Ottawa

Snow-clogged sidewalks leaving some Ottawa residents housebound

While snow-clogged sidewalks are a headache for many, for those who rely on wheelchairs to get around, an unplowed pathway can leave them prisoners in their own homes.

Sarah Trick has been unable to leave her Gloucester apartment for days, and there's more snow on the way

Sarah Trick has been snowed in at her east Ottawa apartment since Sunday because she can't navigate the snowy sidewalks in her wheelchair. (Hallie Cotnam/CBC)

While heavy snowfall this week has people across Ottawa trudging through messy sidewalks and traversing thigh-high snowbanks, the winter weather has left many streets impassable for people who use wheelchairs to get around.

Sarah Trick has been virtually snowed in at her Gloucester apartment since Sunday, and with another big dump of snow coming mid-week, she's concerned she won't be able to get out to buy food.

"I'm a little bit worried considering there's another storm tonight that I might run out [of food] within the next couple of days, and I'm not sure what I'm going to do," she told Hallie Cotnam on CBC's Ottawa Morning.

The last time Trick was able to leave home was Saturday, and only after a friend flagged down a passing bus for her because she was unable to make it a block and a half through the snow with her wheelchair to the bus stop.

With more snow expected this week, Sarah Trick is worried she won't be able to get out to buy groceries. (Hallie Cotnam/CBC)
When her friends aren't around, she has to rely on the kindness of strangers to get her wheelchair unstuck from the thick, slushy snow.

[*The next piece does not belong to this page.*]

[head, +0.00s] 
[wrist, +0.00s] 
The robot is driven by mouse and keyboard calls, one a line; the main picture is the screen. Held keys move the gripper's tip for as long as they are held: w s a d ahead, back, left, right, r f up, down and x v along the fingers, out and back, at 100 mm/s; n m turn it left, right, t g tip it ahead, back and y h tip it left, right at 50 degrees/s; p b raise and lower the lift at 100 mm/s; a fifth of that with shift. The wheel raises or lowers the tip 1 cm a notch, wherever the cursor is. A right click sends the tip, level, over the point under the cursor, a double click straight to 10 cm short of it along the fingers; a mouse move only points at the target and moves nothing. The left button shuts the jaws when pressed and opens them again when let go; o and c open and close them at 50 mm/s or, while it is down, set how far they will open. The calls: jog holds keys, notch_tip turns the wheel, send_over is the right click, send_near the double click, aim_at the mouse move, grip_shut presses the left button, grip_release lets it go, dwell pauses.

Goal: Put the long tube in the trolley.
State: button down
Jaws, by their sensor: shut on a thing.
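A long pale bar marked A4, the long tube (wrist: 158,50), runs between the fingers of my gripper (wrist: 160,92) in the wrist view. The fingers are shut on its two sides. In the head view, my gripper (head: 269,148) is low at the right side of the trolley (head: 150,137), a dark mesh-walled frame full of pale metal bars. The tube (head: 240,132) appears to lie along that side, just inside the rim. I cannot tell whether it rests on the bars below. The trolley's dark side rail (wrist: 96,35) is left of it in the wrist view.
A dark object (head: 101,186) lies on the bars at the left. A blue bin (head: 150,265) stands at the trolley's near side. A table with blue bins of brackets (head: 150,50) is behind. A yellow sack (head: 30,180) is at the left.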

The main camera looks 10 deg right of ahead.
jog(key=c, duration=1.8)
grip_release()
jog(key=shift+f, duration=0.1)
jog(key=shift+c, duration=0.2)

"It can handle snow if it's like hard-packed snow, but if it's soft like what we've been getting lately, or the ice is too slippery, that's when it'll get stuck. So if everything freezes over, then it's usually okay, or if it's packed down," she said. 

"But once you get soft drifts like what we've been getting lately, it won't go through it at all."

'I just find it confusing'

Trick wants the city to make ploughing sidewalks more of a priority for people who rely on wheelchairs to get around. She said the area around her building on Ogilvie is often neglected.

"I guess I just find it confusing as to why you wouldn't plough an entire area of sidewalk," Trick said. "Or sometimes I think they try to plough the sidewalks, but then they end up ploughing the roads afterward, and the snow gets right back onto the sidewalk."

Para Transpo is a potential option, but in snowy winter weather spots on the specialized buses are in high demand, and when she calls, most are already booked up. She doesn't like taking her wheelchair onto busy Ogilvie Road because of traffic.

With more snow on the way, Trick hopes to see more city crews out clearing sidewalks.

"I definitely think they could be ploughing a little bit more often and being more careful about where they plough the snow to."